Het CBS heeft op 4 november de meeste recente inflatieraming uitgebracht met daarin
voorlopige cijfers voor de inflatie in oktober 2021. De inflatie stijgt met 3,4% ten
opzichte van oktober 2020. De belangrijkste oorzaken achter deze stijging zijn de
gestegen prijzen voor energie en brandstoffen. Dit blijkt uit de prijsstijgingen van
energie (32,1%) en het gebruik van privévoertuigen (17,1%).
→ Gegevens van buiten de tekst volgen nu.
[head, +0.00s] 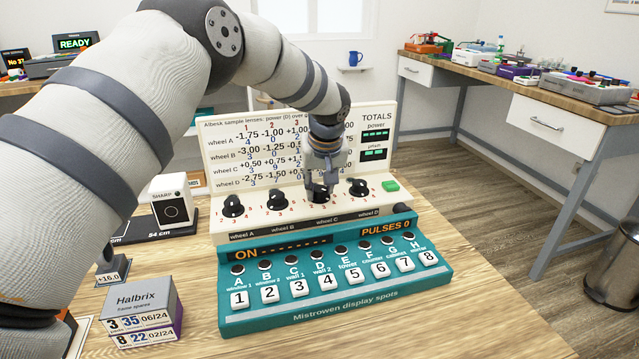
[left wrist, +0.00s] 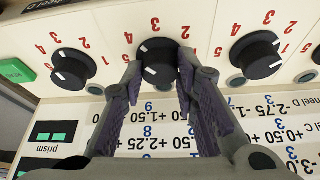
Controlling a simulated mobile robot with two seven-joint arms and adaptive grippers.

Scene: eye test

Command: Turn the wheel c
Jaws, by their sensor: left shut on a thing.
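Wheel C (head: 319,196) is a black round knob on the cream sloped panel, third from the left in the head view. My left gripper (head: 321,186) reaches down over it from above. In the left wrist view the panel shows upside down, and wheel C (left wrist: 159,68) sits between the fingertips of my left gripper (left wrist: 160,62), which is shut on it. The knob is partly hidden by the fingers. Red numerals ring it. My right gripper is in neither view.
Wheel B (head: 278,200) and wheel D (head: 358,187) flank wheel C closely; wheel A (head: 232,205) is farther left. A green button (head: 390,185) lies right of wheel D. A teal box (head: 340,310) with numbered white keys stands in front. The lens chart board (head: 225,160) rises behind.

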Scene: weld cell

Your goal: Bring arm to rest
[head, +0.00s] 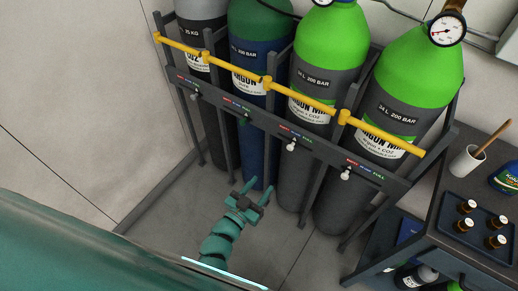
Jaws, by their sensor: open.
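My gripper (253,194) is at the end of my teal arm (222,240), low in the middle of the head view.
Two bright green-topped cylinders (332,48) (420,68) and a grey one (203,10) stand behind yellow bars (305,98). Grey floor (175,215) is clear at left.

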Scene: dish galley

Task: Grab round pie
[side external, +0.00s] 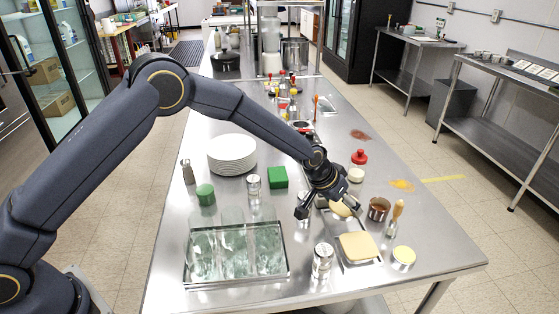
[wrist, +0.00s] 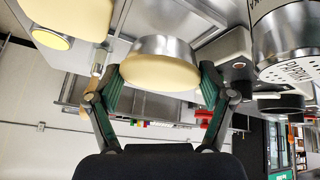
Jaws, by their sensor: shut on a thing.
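My gripper (side external: 328,210) reaches down over the right part of the steel table. Its fingers are shut on the round pie (side external: 341,209), a cream-topped disc in a shiny metal tin. In the wrist view the round pie (wrist: 160,73) sits between the two green-padded fingers, one on each side of the tin. The side view does not clearly show whether the tin is clear of the surface below. A square cream-topped pie (side external: 358,246) stands apart from it, nearer the front, on a metal tray (side external: 364,268); it also shows at the wrist view's top left (wrist: 70,14).
A paprika shaker (wrist: 298,45) is close to my gripper; a similar metal shaker (side external: 322,262) stands left of the tray. A yellow-topped tin (side external: 403,257), brush (side external: 395,218) and sauce tin (side external: 378,209) stand right. A glass-filled rack (side external: 190,272) and plates (side external: 231,153) are left.

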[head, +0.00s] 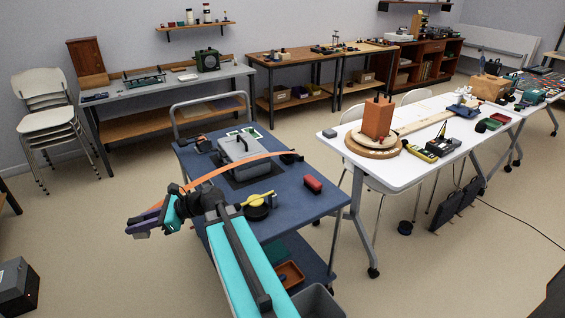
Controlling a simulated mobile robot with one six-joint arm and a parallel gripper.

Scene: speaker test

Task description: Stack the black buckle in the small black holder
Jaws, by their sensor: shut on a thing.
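My gripper (142,223) is at the left, just beyond the left edge of the blue cart. It is shut on a small dark thing, too small and too covered to identify as the black buckle. An orange strap (232,166) arcs from near my gripper across the cart to a small black object (291,157) at its right back edge. A round black dish (256,211) with a yellow piece (259,199) by it is on the cart, close to my arm. I cannot tell which black item is the small black holder.
A white table (440,165) with a wooden block on a round base (376,125) stands to the right. Open floor lies at the left.
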Een relativering bij deze cijfers is dat de prijzen voor de meeste boodschappen nauwelijks
zijn gestegen (0,3%).
Om tot één inflatiecijfer te komen weegt het CBS alle kostenposten op basis van de
totale uitgaven van huishoudens aan een bepaalde component. Het daadwerkelijke uitgavenpatroon
kan voor ieder huishouden verschillen. Ik begrijp daarom goed dat de uiteindelijke
gevolgen van stijgende prijzen voor het huishoudboekje kunnen afwijken van de CBS-berekeningen.
Huishoudens die een groot deel van het inkomen besteden aan boodschappen zullen minder
van de prijsstijgingen merken dan huishoudens die veel besteden aan benzine en energie.
Het kabinet heeft in augustus besloten over het koopkrachtbeeld voor 2022 op basis
van de MEV-raming van het CPB (Bijlage bij Kamerstuk 35 925, nr. 2). In deze raming neemt het CPB mee dat de inflatie door tijdelijke vraagschokken
stijgt. Daar staat tegenover dat de inflatie wordt gedrukt door bijvoorbeeld bevroren
huren. Het CPB heeft in de MEV geraamd dat de inflatie stijgt met 1,9 procent in 2021
en 1,8 procent in 2022. Deze raming is gebaseerd op realisaties tot en met juli 2021.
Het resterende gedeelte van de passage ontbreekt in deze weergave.